PLP and HMSC identified the following four key findings:

  • Providers rely on mixed funding. Legal aid fees do not meet the cost of providing legal aid services, so providers must find other ways to fund them. Usually, firms do so by drawing on private or charitable income and relying upon the goodwill of staff.
  • Support organisations' referrals are going unanswered: PLP's national Legal Aid Capacity Data Collection Survey found that only 1 in 16 referral attempts to legal aid providers were successful. Even in London and the South East, where there are the most providers, an increasing and significant proportion of individuals are unable to access advice and assistance.
  • Providers' capacity is saturated. Immigration legal aid providers report far more enquiries than they can take on, and may triage according to their view of those most in need and are under pressure to work quickly. A mapping exercise by Refugee Action and smaller, follow up mapping exercises by Manuel Bravo Project and others indicate vast gaps in capacity.
  • Individuals struggle to access exceptional case funding (ECF). Where providers do take on ECF work, they do so at an even greater loss than they would in-scope work. As a result, many providers have stopped accepting ECF work altogether. This is particularly concerning given that ECF work, by definition, concerns clients' fundamental rights.
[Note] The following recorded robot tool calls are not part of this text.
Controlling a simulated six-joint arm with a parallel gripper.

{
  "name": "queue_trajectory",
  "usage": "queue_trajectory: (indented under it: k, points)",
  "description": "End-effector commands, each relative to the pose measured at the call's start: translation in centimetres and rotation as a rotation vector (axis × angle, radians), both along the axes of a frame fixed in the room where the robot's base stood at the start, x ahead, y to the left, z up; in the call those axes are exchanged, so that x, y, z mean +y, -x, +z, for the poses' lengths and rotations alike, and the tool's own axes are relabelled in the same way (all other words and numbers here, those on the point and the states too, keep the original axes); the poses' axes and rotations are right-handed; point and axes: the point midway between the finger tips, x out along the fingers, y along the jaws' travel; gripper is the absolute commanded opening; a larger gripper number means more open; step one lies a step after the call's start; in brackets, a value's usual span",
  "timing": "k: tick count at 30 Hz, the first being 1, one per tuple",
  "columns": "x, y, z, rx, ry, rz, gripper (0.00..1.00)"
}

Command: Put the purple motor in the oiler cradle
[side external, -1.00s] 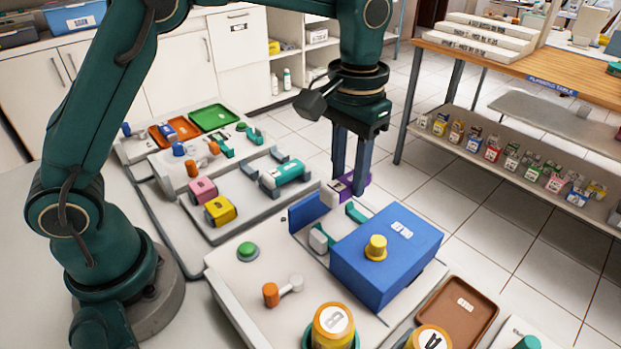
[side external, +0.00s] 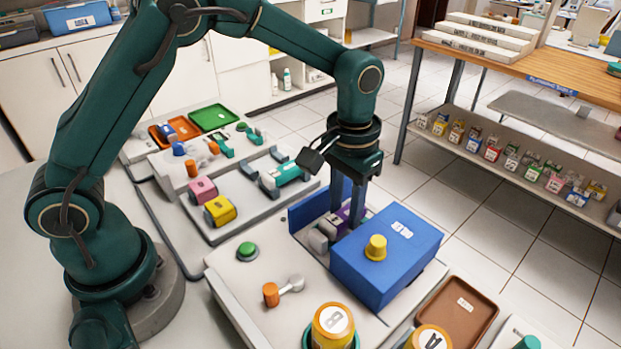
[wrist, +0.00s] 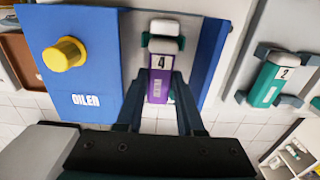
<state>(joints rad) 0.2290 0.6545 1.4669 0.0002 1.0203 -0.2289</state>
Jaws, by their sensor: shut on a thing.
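The purple motor (wrist: 160,80) has white ends and a label with a 4. My gripper (side external: 345,203) is shut on it, with a finger on each side in the wrist view (wrist: 157,112). The motor also shows in the side view (side external: 342,215), low between the blue oiler box (side external: 390,250) and a blue upright plate. The green oiler cradle (wrist: 164,46) shows around the motor's far end in the wrist view. The motor lies in line with the cradle. I cannot tell whether it rests fully in it.
The oiler box has a yellow knob (side external: 376,247) on top and stands close to my fingers. A teal motor (side external: 287,172) sits in another holder behind. Pink (side external: 203,190) and yellow (side external: 220,210) motors lie to the left. A green button (side external: 247,250) is in front left.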

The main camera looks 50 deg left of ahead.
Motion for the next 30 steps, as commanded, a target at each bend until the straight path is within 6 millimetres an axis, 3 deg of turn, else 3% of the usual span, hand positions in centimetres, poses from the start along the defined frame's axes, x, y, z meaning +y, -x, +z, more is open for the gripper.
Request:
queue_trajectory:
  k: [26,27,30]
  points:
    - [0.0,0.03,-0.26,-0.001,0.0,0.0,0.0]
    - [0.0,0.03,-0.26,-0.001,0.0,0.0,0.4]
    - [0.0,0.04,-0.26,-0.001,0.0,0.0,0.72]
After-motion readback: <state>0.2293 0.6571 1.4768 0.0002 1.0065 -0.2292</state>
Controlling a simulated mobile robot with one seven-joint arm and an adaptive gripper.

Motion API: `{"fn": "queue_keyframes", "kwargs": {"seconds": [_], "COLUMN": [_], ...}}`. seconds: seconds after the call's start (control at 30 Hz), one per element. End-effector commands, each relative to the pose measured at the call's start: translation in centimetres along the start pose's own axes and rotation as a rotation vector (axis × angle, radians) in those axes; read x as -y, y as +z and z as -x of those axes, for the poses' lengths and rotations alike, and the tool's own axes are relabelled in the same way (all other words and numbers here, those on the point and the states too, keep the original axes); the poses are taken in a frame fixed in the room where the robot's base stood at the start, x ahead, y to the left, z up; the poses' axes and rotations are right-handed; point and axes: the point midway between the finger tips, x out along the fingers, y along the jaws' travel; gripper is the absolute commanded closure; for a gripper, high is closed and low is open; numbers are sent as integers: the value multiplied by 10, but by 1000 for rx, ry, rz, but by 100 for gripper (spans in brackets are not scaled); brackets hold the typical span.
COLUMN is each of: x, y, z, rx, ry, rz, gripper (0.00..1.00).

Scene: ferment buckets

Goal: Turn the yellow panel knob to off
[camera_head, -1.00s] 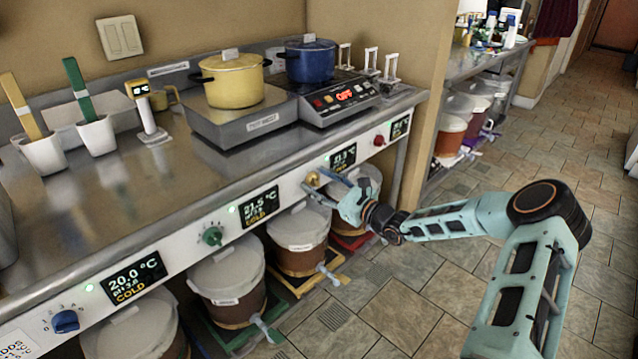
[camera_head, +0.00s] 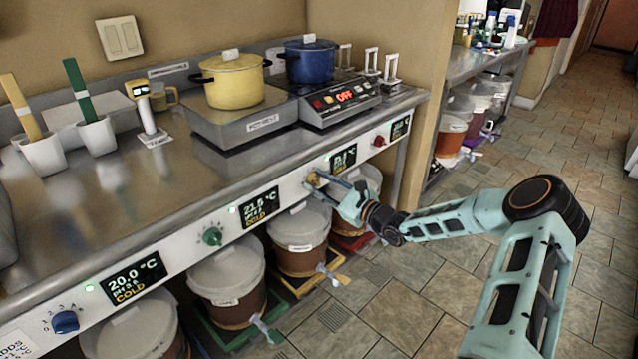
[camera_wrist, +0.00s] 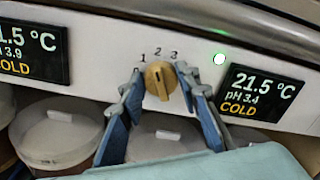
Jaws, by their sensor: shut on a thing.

Separate sections of the report consider the situation in London and the South East, the North West, the South West, and the North East, Yorkshire and the Humber.

While all areas lack sufficient capacity, the situation is particularly acute in the South West and the North East. PLP notes that the South West region, for example, has immigration and asylum legal aid capacity for under 300 people per year, but 4,827 asylum seekers had been dispersed to accommodation in the region as of June 2023. Six legal aid providers in the South West have recently either stopped trading or stopped providing legal aid.

The immigration legal aid sector is largely kept going by a small number of dedicated actors who face stagnant pay and work long, additional, unremunerated hours. Providers across England and Wales struggle to recruit and develop new staff, and struggle to retain their existing staff. Highlighting one example, the report notes that the most experienced senior caseworker at one provider in the South West resigned and left the sector altogether, citing burnout and despondency at the state of the publicly funded immigration advice sector.

In concluding, the report warns there is a risk that high quality legal aid funded immigration services will cease to exist outside of the limited capacity of the charity sector or firms who open a small number of matter starts at a loss or as a form of pro-bono activity.

PLP's lead lawyer Daniel Rourke said: "Across England and Wales, legal aid is failing. In many parts of the country, there are no immigration and asylum legal aid lawyers left. The largest private firms providing legal aid in this area of law do so at a loss. They are subsidising the taxpayer and cannot increase their capacity."

As a result of the dire problems identified by its research, PLP says it has now taken the first step in bringing legal proceedings against the Lord Chancellor. In a pre-action letter for judicial review, PLP argues that the Lord Chancellor is in breach of his constitutional duty to make legal aid available for immigration and asylum issues, leaving many people denied access to justice.

Daniel Rourke added: "PLP has not taken this step lightly. We recognise that the current Lord Chancellor is a former legal aid lawyer and has expressed a commitment to access to justice. We will continue to engage with the ongoing Review of Civil Legal Aid, but it will not conclude until 2024 at the earliest and no urgent steps have been taken to stop provision collapsing further in the meantime. Neither the Legal Aid Agency nor Ministry of Justice collect data on the scale of unmet need for legal aid. Our research shows the unmet need is vast. We are compelled to bring our research to the Lord Chancellor's attention and demand that he takes urgent action. We will reluctantly prepare legal proceedings if he continues to breach his statutory and constitutional duties."

In response to the report, a spokesperson for the Government told the Guardian that it had invested £44m in immigration legal aid in the last year.

"As a result of our action, the number of providers has increased in recent months, from 153 in March to 173 in September. We are also consulting on a 15% pay increase for work done under the new Illegal Migration Act. The Legal Aid Agency regularly monitors capacity in the legal aid market, taking immediate action if gaps appear, and the Ministry of Justice is reviewing the system to ensure it is sustainable well into the future," the Government spokesperson added.